TAOCP 7.2.1.1 Exercise 50
Let $Q_n(l)$ denote the graph on $\{0,1\}^n$ where two vertices are adjacent iff they differ in exactly $l$ coordinates.
Section 7.2.1.1: Generating All n-Tuples
Exercise 50. ▶ [21] [21] Find a construction like that of Theorem D but with l even.
Verified: yes
Solve time: 2m37s
Let $Q_n(l)$ denote the graph on ${0,1}^n$ where two vertices are adjacent iff they differ in exactly $l$ coordinates. Theorem D gives a Hamilton cycle construction when $l$ is odd. We treat the case where $l$ is even.
When $l$ is even, flipping $l$ bits preserves Hamming weight parity, so $Q_n(l)$ splits into two connected components
$$ E_n={x\in{0,1}^n : w(x)\equiv 0 \pmod 2}, \qquad O_n={x\in{0,1}^n : w(x)\equiv 1 \pmod 2}. $$
It suffices to construct a Hamilton cycle in $E_n$; the same construction then gives one in $O_n$ by toggling a fixed bit.
Construction
We encode the even-parity component $E_n$ using $(n-1)$-bit strings. Define a map
$$ \varphi : {0,1}^{n-1} \to E_n, \qquad \varphi(x_1,\dots,x_{n-1}) = (x_1,\dots,x_{n-1}, \sigma(x)), $$
where
$$ \sigma(x) = x_1 \oplus x_2 \oplus \cdots \oplus x_{n-1}. $$
Then $\varphi(x)$ always has even weight, and $\varphi$ is a bijection between ${0,1}^{n-1}$ and $E_n$.
Now consider adjacency.

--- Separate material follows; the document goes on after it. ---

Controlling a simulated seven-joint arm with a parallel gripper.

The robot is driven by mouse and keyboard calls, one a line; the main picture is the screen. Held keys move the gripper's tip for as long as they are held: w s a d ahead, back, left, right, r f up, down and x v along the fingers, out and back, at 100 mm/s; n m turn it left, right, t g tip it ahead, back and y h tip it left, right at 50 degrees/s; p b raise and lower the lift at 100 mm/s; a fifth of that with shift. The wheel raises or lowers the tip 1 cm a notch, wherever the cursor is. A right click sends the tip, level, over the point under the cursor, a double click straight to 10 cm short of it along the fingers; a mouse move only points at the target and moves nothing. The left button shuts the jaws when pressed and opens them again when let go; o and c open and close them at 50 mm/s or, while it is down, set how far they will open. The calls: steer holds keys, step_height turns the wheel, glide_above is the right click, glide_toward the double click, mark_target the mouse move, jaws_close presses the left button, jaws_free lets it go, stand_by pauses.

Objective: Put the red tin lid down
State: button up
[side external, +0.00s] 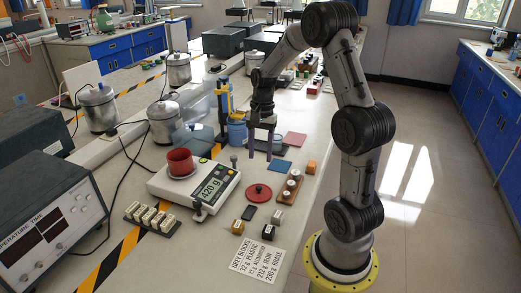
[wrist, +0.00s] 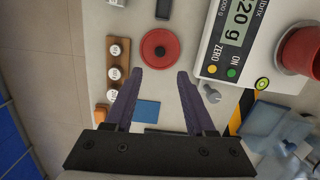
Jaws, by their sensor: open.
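The red tin lid (side external: 258,193) is a flat disc with a dark knob. It lies on the pale bench, right of the balance, and also shows in the wrist view (wrist: 160,48). My gripper (side external: 261,154) is open and empty above the bench, behind the lid in the side view. In the wrist view the open fingertips (wrist: 160,74) sit just below the lid, with nothing between them. The red tin (side external: 180,163) stands open-topped on the balance pan.
The balance (side external: 208,182) reads 420 g. A wooden rack of white-topped weights (side external: 280,199) stands right of the lid. Small blocks (side external: 249,212) and a printed card (side external: 258,261) lie in front.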

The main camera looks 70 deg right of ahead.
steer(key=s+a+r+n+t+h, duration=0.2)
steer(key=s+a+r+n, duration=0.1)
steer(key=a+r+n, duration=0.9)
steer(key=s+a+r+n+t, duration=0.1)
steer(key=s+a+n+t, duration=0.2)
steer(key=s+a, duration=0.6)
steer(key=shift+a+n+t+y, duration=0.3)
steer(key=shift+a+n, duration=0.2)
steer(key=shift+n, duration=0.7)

Let $x,y \in {0,1}^{n-1}$, and let $d = \mathrm{dist}(x,y)$. In ${0,1}^{n-1}$, assume we have an edge of the graph $Q_{n-1}(l-1)$, so $d = l-1$. Since $l-1$ is odd, flipping $l-1$ bits changes the parity of weight, hence
$$ \sigma(x) \neq \sigma(y). $$
Therefore,
$$ \mathrm{dist}(\varphi(x), \varphi(y)) = (l-1) + 1 = l. $$
So $\varphi$ maps edges of $Q_{n-1}(l-1)$ to edges of $Q_n(l)$ inside $E_n$.
Algorithm Walkthrough
- Since $l$ is even, observe that $l-1$ is odd, so Theorem D applies and yields a Hamilton cycle $u_0,u_1,\dots,u_{2^{n-1}-1}$ in $Q_{n-1}(l-1)$.
- Define the lifted sequence $v_k = \varphi(u_k)$ for all $k$.
- For each consecutive pair $u_k,u_{k+1}$, they differ in exactly $l-1$ positions, so their images differ in those same $l-1$ coordinates among the first $n-1$ bits, and additionally the last bit flips because parity changes.
- Conclude that $v_k$ and $v_{k+1}$ differ in exactly $l$ coordinates, so each step is an edge in $Q_n(l)$.
- Since $u_k$ is a Hamilton cycle, $v_k$ visits every vertex of $E_n$ exactly once and returns to its start, forming a Hamilton cycle in $E_n$.
- Obtain a Hamilton cycle in $O_n$ by fixing the first bit to $1$ instead of $0$, or equivalently by adding a fixed prefix flip to $\varphi$.
Conclusion
For even $l$, $Q_n(l)$ decomposes into two isomorphic components $E_n$ and $O_n$, and each component is Hamiltonian via the lifting map from a Hamilton cycle in $Q_{n-1}(l-1)$. This provides a construction directly analogous to Theorem D, with the parity adjustment shifting the parameter from $l$ to the odd value $l-1$.